This is a very good article. There is plenty to disagree with, but I agree entirely with this excerpt:
Or take the current promiscuous use of the term “white supremacist.” We used to know what that meant. It meant advocates and practitioners of slavery, believers in the right of white people to rule over all others, subscribers to a theory of a master race, Jim Crow supporters, George Wallace voters. But it is now routinely used on the left to mean, simply, racism in a multicultural America, in which European-Americans are a fast-evaporating ethnic majority. It’s a term that implies there is no difference in race relations between America today and America in, say, the 1830s or the 1930s.

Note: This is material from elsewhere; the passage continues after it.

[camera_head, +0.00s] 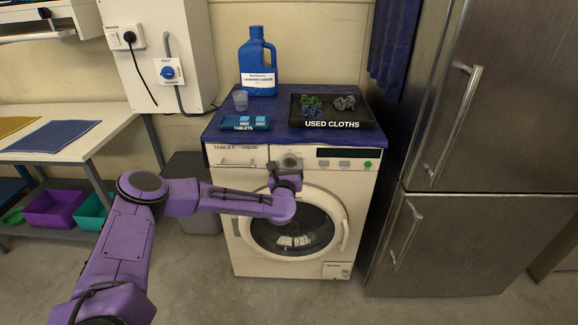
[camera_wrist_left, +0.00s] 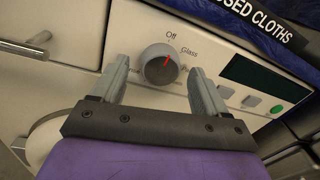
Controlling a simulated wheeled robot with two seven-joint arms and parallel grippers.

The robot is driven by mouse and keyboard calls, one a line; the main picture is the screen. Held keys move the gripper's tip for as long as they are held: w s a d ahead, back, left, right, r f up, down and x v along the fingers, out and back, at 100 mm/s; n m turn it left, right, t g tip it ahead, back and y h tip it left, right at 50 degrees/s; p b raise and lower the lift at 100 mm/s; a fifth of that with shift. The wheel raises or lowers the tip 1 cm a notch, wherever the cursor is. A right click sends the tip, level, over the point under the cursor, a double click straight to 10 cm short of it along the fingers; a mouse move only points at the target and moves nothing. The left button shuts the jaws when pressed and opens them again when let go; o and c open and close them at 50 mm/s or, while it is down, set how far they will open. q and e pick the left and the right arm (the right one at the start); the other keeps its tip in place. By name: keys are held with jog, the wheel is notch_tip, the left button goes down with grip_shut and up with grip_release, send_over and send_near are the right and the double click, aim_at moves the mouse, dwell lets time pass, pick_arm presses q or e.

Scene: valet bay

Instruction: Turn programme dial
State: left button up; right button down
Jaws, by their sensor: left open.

This rhetoric is not just untrue, it is dangerous. It wins no converts, and when actual white supremacists march in the streets, you have no language left to describe them as any different from, say, all Trump supporters, including the 13 percent of black men who voted for him.
Compare my Is Every Racist a White Supremacist?
Sullivan also deserves praise for pointing out the excesses of Ta-Nehisi Coates:
He remains a vital voice, but in more recent years, a somewhat different one. His mood has become much gloomier. He calls the Obama presidency a “tragedy,” and describes many Trump supporters as “not so different from those same Americans who grin back at us in lynching photos.” He’s written about how watching cops and firefighters enter the smoldering World Trade Center instantly reminded him of cops mistreating blacks: They “were not human to me.” In his latest essay in the Atlantic, analyzing why Donald Trump won the last election, he dismisses any notion that economic distress might have played a role as “empty” and ignores other factors, such as Hillary Clinton’s terrible candidacy, the populist revolt against immigration that had become a potent force across the West, and the possibility that the pace of social change might have triggered a backlash among traditionalists. No, there was one meaningful explanation only: white supremacism. And those who accept, as I do, that racism was indeed a big part of the equation but also saw other factors at work were simply luxuriating in our own white privilege because we are never under “racism’s boot.”